Hoje temos consciência que os homens e seus poderes passam, mas a alma é eterna, e não se submete à ação do tempo. Preserva-se através dos ciclos, em memória, aquilo que não tem tempo -- o tempo da alma -- e por isso não pode morrer nunca. A noção que temos de tempo, só a temos pela percepção da repetição dos ciclos, e esse tempo não pode ser devorado por Saturno. Existe, independente da existência de homens, deuses, e de homens que pensam que são deuses. Os ciclos dos planetas são expressões da eternidade. Há milênios, quem sabe milhôes de anos, Saturno passeia por aí, em épocas outrora identificadas como tempos de vacas gordas, tempos de vacas magras... Nascem civilizações, morrem outras tantas, devoradas pela própria expressão no tempo -- mas o ciclo perdura, pois a alma não é pequena, não se encontra adentro, senão abarca a tudo e a todos, é abrangente, inclusiva a alma, é eterna.

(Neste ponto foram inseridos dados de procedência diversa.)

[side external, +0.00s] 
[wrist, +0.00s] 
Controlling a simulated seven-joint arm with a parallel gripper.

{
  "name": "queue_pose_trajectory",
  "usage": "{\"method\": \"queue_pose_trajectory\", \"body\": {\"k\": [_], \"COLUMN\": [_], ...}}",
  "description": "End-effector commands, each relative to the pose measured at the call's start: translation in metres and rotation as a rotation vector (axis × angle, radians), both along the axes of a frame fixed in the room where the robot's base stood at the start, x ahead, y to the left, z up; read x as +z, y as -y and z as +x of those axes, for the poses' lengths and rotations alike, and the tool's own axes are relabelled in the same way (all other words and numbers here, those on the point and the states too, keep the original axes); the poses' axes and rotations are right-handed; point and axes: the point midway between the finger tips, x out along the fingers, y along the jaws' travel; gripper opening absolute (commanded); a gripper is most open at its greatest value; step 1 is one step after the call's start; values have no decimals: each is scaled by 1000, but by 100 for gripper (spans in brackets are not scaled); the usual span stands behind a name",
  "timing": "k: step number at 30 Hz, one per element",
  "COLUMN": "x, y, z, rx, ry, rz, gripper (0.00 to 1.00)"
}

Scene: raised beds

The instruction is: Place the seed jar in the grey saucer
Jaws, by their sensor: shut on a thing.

O desenho do símbolo de Câncer pode se visto como os "olhos da alma", e nos conecta com as origens, com o despertar da consciência. É a saída de um estado vegetativo, ou vegetal, inconsciente, do IMPULSO pela vida, para o plano INSTINTIVO do reino animal, onde se encontra a liberdade das raízes do solo e se expressa através da formação de ninho e prole, instinto de preservação da espécie. Passa-se a experimentar a realidade diretamente com os próprios olhos. Mas o que enxergam esses olhos? O signo de Câncer -- o Solstício -- Sol estático -- é aquele ponto na eclíptica aonde o Sol chega, em junho, ao extremo do Trópico, pára e então começa a retornar em direção ao Equador. É a parada do Sol, a pausa. O "espaço-entre" um e outro ciclo, entre uma e outra estação, uma e outra respiração, é a pausa existente entre uma e outra batida do coração. É nesse "espaço-entre" que os yoguis entram em meditação, que os sadhus e sanyassin caminham em suas peregrinações, os santos geram em suas orações, que os monges alcançam em seus retiros espirituais e jejuns, que o filósofo constrói entre um e outro pensamento, que o artista revela através das múltiplas dimensões da expressão da força criativa de sua obra, e que simboliza o eterno retorno ao estado de origem, ao sentimento de pertinência, lá onde tudo começou. É aí onde Saturno entra, neste mês. E por ser o Senhor do Tempo, nos remete aquele outro tempo, imemorial, da alma, quando as famílias em volta de uma fogueira celebravam a força do Sol Maior. E contavam, de boca a ouvido, as histórias das mais antigas tradições, as histórias da origem do mundo e dos deuses.

Assim esse tempo, do eterno retorno de Saturno ao signo de Câncer, nos remete à idéia do eterno retorno do tempo, e ao resgate da força daquilo que tem Tradição, pois o que tem Tradição se mantém vivo, para que se renove então. A Astrologia é uma dessas mais antigas Tradições da história da humanidade, de mais de 6.000 anos, e milhões de seres humanos, e continua viva, hoje mais do que nunca. Por ser tradicionalmente regida por Saturno, nos conta a história do tempo, através dos ciclos, mas também daquele tempo que não tem tempo -- o tempo da alma -- já que Saturno, por estar inserido na Astrologia, não tem o poder de destruí-la. Não importa se livros de Astrologia também possam ser "devorados" pelo mesmo motivo que bombardearam aqueles das antigas culturas islamicas, o que fica impresso na alma jamais será perdido, é como "o céu, um livro aberto que nunca foi nem será destruído". A Astrologia faz parte da alma humana.